As Lebanon anxiously awaits the outcome of the visit by U.S. envoy of Lebanese descent, Tom Barrack, whether it brings about internal peace or rekindles the flames of war;

As Israel continues its open war on Lebanon through daily air raids, assassinations, incursions, and persistent occupation;

And as the entire region stands on the brink of drastic transformations—be it the looming U.S.-Iranian confrontation, the Syrian-Israeli rapprochement with an anticipated high-level meeting ahead of a peace agreement, or the ongoing war on Gaza—

A new discourse emerges: some are predicting, threatening, even fantasizing about a Syrian military intervention in Lebanon to confront Hezbollah, should Lebanese authorities fail to disarm it.

But this talk doesn’t stop there. It spirals into delusions, with calls to “reclaim” the cities of Tripoli and Sidon—allegedly “torn away” from Syria by the Sykes-Picot Agreement—and reattach them to the Syrian state. The tired claim resurfaces: that Lebanon is not a country, merely a fragment of Greater Syria.

To the historically uninformed, to those who twist facts to fit ideologies, to the deniers of Lebanon’s rich history and civilizational legacy, and the dreamers of a dissolving pan-Syrian illusion—I pose a simple question:

When was there ever a Syria for Lebanon to belong to?

When did a Syrian state even exist for Lebanon to be considered part of it? In which era? Under what authority?

And how, exactly, could Tripoli or Sidon have been “Syrian”?

Let us start with facts: The name “Lebanon” is the oldest name of a continuous nation known to history, appearing twice in the Epic of Gilgamesh over 4,000 years ago. “Syria,” by contrast, is a much more recent label, coined by the Greeks in the 3rd century BC. It possibly referred to the land of the Syriacs or originated from the city of Tyre. The official name of the Syriac Church, established by Saint Thomas in India, is still “The Syrian Church.”

Throughout history—from the Hellenistic period, when the term “Syria” was first used, until the French Mandate in 1920—no sovereign state called Syria ever existed. Rather, the region was part of successive empires: Greek, Roman, Byzantine, Arab, Fatimid, Crusader, Mamluk, and Ottoman. Syria was merely a province within these empires, sometimes including parts of what is now Lebanon, just as Acre was once part of the Sidon district.

Even during the French Mandate, when Paris tried to unite Lebanon and Syria into one entity, it was the Lebanese who resisted. One leading figure was the visionary thinker Youssef El-Sawda, who rallied the Lebanese diaspora to bombard the French Foreign Ministry with over 30,000 telegrams demanding an independent Lebanon. It worked.

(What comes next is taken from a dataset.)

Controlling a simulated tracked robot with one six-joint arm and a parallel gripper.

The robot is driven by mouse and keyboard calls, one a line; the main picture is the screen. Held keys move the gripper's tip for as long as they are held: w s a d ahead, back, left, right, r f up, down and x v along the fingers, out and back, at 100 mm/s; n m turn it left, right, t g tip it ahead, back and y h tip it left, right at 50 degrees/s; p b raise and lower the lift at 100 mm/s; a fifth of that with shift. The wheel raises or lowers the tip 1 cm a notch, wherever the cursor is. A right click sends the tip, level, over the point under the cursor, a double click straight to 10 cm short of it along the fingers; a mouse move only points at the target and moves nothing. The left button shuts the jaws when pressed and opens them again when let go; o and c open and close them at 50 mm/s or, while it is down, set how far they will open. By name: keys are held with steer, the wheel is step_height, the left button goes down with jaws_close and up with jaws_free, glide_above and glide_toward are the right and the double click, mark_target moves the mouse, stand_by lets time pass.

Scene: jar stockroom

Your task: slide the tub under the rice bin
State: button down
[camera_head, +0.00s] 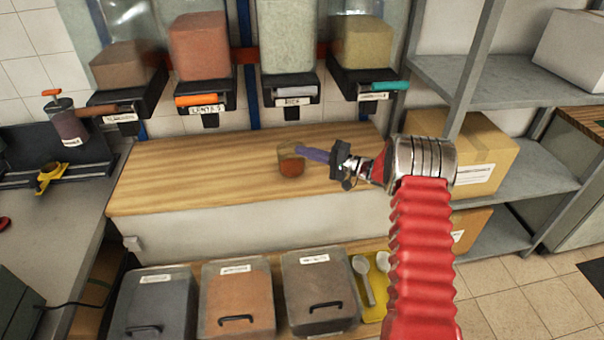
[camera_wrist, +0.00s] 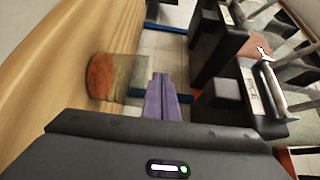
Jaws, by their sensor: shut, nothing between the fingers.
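The tub (camera_head: 291,163) is a small clear container with orange-red contents, standing on the wooden counter. In the wrist view the tub (camera_wrist: 103,77) is just left of my fingertips. The rice bin (camera_head: 288,45) is the wall dispenser with pale contents; its labelled spout is above and behind the tub in the head view. A label reading rice also shows on a black spout in the wrist view (camera_wrist: 252,92). My gripper (camera_head: 300,151) has purple fingers, shut and empty, with tips at the tub's upper right side. I cannot tell whether they touch it.
Other dispensers flank the rice bin, including the lentils bin (camera_head: 200,47) and a yellowish one (camera_head: 361,42). The wooden counter (camera_head: 170,180) is clear left of the tub. Lidded bins (camera_head: 238,298) stand below in front. A cardboard box (camera_head: 480,150) sits on the right shelf.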

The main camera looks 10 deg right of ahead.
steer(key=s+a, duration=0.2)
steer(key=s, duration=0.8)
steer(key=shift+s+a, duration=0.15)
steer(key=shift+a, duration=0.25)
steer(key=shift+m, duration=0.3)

Lebanon gained its independence from Syria, which at the time had not yet unified its own fragmented territories—the French had split Syria into four autonomous regions. The modern Syrian Republic didn’t come into existence until 1939.

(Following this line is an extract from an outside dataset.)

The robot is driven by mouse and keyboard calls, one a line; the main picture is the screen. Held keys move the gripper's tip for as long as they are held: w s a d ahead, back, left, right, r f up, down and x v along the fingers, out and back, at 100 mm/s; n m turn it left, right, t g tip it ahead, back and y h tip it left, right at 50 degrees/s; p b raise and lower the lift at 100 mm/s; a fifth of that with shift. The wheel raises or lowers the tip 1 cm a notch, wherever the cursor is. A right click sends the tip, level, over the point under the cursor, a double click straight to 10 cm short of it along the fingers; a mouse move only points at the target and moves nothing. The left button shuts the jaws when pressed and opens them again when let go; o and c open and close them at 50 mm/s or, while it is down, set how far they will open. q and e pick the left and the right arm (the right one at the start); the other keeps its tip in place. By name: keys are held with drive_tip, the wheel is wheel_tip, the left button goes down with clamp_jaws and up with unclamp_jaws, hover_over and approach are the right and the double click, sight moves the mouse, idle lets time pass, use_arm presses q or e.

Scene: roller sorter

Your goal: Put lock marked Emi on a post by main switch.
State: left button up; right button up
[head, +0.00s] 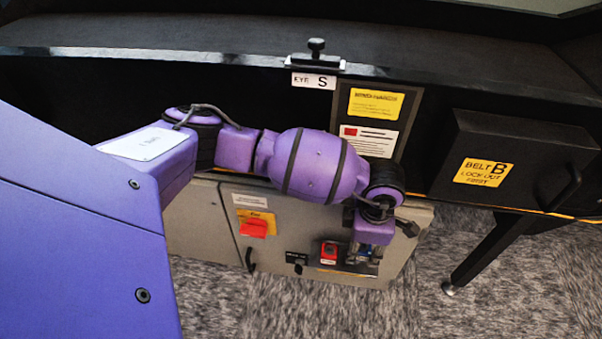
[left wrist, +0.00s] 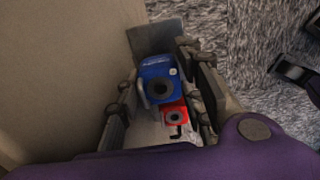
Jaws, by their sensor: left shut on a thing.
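No name on either lock is legible. The main switch, a red handle (head: 254,228) on a yellow plate, is on the cabinet to the left. A small black fitting (head: 296,258) with a label sits to its lower right.
Another red item (head: 329,251) is on the cabinet front, left of my gripper. A metal plate or holder (left wrist: 152,38) lies behind the locks. A black box marked Belt B (head: 520,160) juts out at the right. Carpet is clear below the cabinet.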

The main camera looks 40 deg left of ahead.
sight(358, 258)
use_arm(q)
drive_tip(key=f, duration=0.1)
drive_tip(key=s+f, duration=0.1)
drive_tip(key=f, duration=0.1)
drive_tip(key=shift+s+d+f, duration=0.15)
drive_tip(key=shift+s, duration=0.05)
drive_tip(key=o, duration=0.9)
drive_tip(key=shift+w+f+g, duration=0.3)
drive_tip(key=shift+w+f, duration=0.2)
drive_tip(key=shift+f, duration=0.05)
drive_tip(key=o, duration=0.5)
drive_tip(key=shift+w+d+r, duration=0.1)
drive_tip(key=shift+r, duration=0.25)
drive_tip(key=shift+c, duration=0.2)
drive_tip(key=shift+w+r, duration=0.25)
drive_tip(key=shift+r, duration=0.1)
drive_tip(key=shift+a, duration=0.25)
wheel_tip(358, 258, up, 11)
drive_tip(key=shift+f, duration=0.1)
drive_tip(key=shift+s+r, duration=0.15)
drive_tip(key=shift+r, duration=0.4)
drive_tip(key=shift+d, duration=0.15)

So, how can anyone claim that Lebanon was cut off from Syria when Lebanon had existed as a distinct historical and cultural entity long before Syria was even conceptualized as a modern state?

Let no one argue that “Lebanon was only ever a mountain.” By today’s standards, many modern countries didn’t exist in their current form in the past. Yet modern nations carry the legacies of all their past incarnations. Take the United States, for example—it expanded piece by piece until it purchased Alaska from Russia in the 19th century for $1.8 million.

Now, to those who dream of annexing Sidon and Tripoli—two of Lebanon’s most ancient cities—let’s revisit their history.

Sidon (or “Saida”) was once a city-kingdom among a string of powerful coastal city-states, including Tyre, Byblos, Tripoli, and stretching north to Ugarit (modern-day Ras Shamra in Syria).

Tripoli, or “Tripolis,” was home to what could be considered the first United Nations—an assembly uniting delegates from the three city-kingdoms of Tyre, Sidon, and Arwad. They met regularly on their soil to manage diplomatic and economic ties with each other and with foreign civilizations, leveraging their Phoenician maritime prowess.

As if Lebanon hadn’t already endured 30 years of Syrian military domination—call it guardianship, occupation, or what you will—before liberating itself on April 26, 2005.

As if today, when Syria itself is still emerging from the ashes of war and a collapsed regime, struggling to find its footing under President Ahmad Al-Sharaa, someone believes we should turn back the clock and restore a bygone subjugation.

Do the people of Sidon, of Tripoli, or any Lebanese town—regardless of Lebanon’s current crises—want to give up their identity and join a neighboring state in disarray?

Let me end with one piece of advice: for those who still entertain such fantasies, spare yourselves the burden. Too many nightmares can only bring unrest.